March 06, 2012 — By By Edward M. Bloom

BOSTON — As Tolkien’s classic trilogy, Lord of the Rings,” draws to a close, Frodo stands at the lip of Mt. Doom to throw the powerful ring into the volcano and thus destroy it. As the ring sinks into the lava, the volcano erupts,
threatening the lives of Frodo and his companion. Like the brave little hobbit, the real estate industry, including homeowners, mortgage lenders and the real estate bar, sits anxiously on a volcano entitled Eaton v. FNMA currently pending before the Massachusetts Supreme Judicial Court. If the SJC upholds the Superior Court holding and the decision is applied retroactively, the volcano will erupt and the effect on Massachusetts real estate titles will be incalculable.

Although there is no Massachusetts law to support the Superior Court judge’s ruling in Eaton, she held that a mortgage foreclosure was invalid because the foreclosing mortgagee did not possess the promissory note at the time of the foreclosure. While conceding that Massachusetts common law has recognized that the note and mortgage can be separately assigned, she concluded the two instruments must be reunited to effectively foreclose the mortgage. She relied on two cases from the 1850’s and a case from 1917 which all prevented a mortgage holder from foreclosing because the note in each instance, which was held by a separate individual, had been paid. These cases, rather than standing for the proposition that the holder of a mortgage must also possess the note to foreclose, instead reflect a rule that once the debt secured by a mortgage has been paid in full, the mortgage holder may not foreclose its mortgage because no debt is owed.

Should the SJC uphold the lower court’s ruling and, as in its Ibanez decision, conclude that its holding applies retroactively, every real estate title in Massachusetts that has a foreclosure in its back title will become unmarketable because there is no way for anyone examining record title to determine if a foreclosing mortgagee possessed the note at the time of foreclosure.

Massachusetts law does require that assignments of mortgages be recorded, but there is no such requirement regarding the transfer of notes. In fact, in today’s modern lending environment with a secondary mortgage market, securitized loans, and the Mortgage Electronics Registration System (“MERS”), it is almost impossible to determine from an examination of title to a specific property who holds the note. In the Eaton case, the original mortgage was held by MERS, who then assigned the mortgage to Green Tree Servicing, LLC, which was acting as a servicer for FNMA. Bank United was the original holder of the note which then sold the note to FNMA. When Green Tree
foreclosed, it did so on behalf of FNMA, the actual owner of the note. Yet none of these facts could be determined from the title records which simply reflected a mortgage to MERS that was then assigned to Green Tree.
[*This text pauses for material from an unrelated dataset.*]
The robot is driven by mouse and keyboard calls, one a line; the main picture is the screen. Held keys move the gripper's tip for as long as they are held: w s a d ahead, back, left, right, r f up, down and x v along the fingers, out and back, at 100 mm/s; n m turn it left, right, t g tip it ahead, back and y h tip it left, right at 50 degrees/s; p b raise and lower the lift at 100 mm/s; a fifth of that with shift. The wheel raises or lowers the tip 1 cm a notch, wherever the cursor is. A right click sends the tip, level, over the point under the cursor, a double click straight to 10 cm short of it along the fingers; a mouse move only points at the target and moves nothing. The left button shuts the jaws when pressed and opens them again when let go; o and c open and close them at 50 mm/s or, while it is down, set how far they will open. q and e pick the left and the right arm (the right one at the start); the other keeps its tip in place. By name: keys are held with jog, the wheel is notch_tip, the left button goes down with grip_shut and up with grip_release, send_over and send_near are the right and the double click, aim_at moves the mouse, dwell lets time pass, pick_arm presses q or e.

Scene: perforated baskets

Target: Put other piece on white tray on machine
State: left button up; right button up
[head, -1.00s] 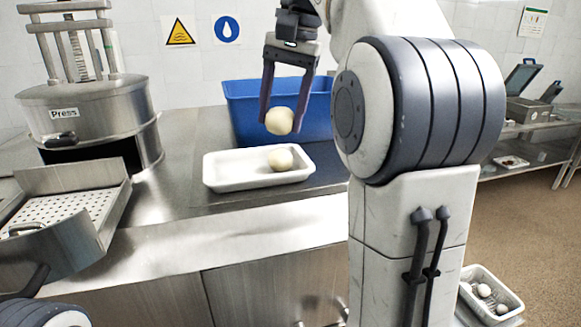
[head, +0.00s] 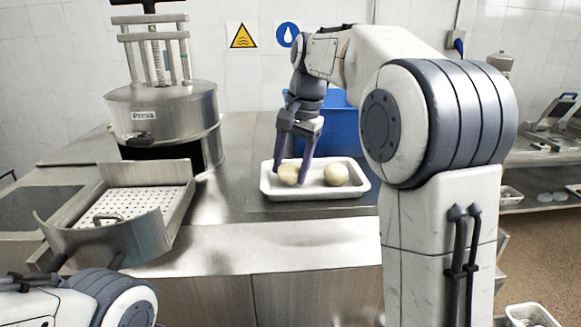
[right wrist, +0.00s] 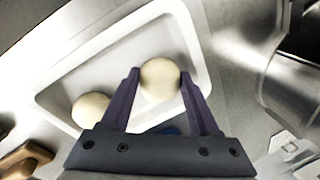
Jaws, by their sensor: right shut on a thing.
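The white tray (head: 315,193) is on the steel counter in front of the blue bin. One pale round piece (head: 336,175) lies in its right part; it also shows at the left in the right wrist view (right wrist: 90,110). My right gripper (head: 290,177) points down over the tray's left part, shut on the other pale round piece (right wrist: 160,79). That piece is inside the tray's outline, at or just above its floor; I cannot tell if it touches. The two pieces are apart. My left arm shows at the lower left, its gripper out of view.
The press machine (head: 165,115) stands at the left, with a perforated basket (head: 130,203) before it. The blue bin (head: 340,130) is right behind the tray. Bare counter (head: 235,165) lies between press and tray. Another container (head: 530,315) is at the lower right.

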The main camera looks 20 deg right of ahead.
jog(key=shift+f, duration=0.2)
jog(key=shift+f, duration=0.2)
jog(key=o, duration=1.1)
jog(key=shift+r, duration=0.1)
The only argument for demanding unity of the note and mortgage is the theoretical possibility that a mortgage holder can foreclose on a debtor’s property and the note holder can subsequently make an independent claim for the same debt evidenced by the note. Proponents of the unity theory overlook the fact no such claim has arisen or occurred in Massachusetts. In today’s modern lending market, it is inconceivable that a foreclosing mortgagee is not acting at the direction of the note holder or the note holder’s servicer.
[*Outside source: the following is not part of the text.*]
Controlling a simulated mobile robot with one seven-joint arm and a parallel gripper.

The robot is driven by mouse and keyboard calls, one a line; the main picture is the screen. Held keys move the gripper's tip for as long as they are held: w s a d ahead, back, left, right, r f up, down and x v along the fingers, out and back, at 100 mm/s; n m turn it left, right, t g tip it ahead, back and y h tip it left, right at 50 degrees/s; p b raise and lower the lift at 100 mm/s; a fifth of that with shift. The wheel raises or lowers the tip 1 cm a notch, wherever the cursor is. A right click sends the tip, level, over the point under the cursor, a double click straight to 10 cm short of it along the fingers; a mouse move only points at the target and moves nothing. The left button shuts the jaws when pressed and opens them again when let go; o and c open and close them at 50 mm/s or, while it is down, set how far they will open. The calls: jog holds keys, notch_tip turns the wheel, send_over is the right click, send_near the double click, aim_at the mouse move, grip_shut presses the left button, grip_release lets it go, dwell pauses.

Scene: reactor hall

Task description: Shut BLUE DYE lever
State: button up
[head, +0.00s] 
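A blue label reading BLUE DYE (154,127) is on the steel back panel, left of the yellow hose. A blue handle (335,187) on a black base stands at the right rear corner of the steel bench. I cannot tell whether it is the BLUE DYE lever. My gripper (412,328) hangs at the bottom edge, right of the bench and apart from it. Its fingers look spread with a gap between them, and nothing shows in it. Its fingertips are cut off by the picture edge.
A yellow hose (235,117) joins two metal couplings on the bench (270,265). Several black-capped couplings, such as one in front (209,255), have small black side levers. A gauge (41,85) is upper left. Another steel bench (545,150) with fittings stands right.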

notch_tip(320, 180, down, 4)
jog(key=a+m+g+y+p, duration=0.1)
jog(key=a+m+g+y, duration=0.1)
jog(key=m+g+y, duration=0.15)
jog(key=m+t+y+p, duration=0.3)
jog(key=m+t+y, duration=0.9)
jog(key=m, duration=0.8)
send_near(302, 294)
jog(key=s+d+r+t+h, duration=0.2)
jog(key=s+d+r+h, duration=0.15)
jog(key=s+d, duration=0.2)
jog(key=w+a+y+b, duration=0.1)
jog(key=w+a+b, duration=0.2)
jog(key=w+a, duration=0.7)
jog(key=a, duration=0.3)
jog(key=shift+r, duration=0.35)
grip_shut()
Should the SJC nevertheless rule the note and mortgage must be united to properly foreclose a mortgage, one can only hope the Court will do so on a prospective basis, as the amicus briefs of such entities as the Real Estate Bar Association for Massachusetts and American Land Title Association have urged. Even then, the Court’s holding would have to defer its effective date to allow the Legislature sufficient time to enact legislation to address the means of reflecting ownership of notes in a manner that would be reflected in the title records.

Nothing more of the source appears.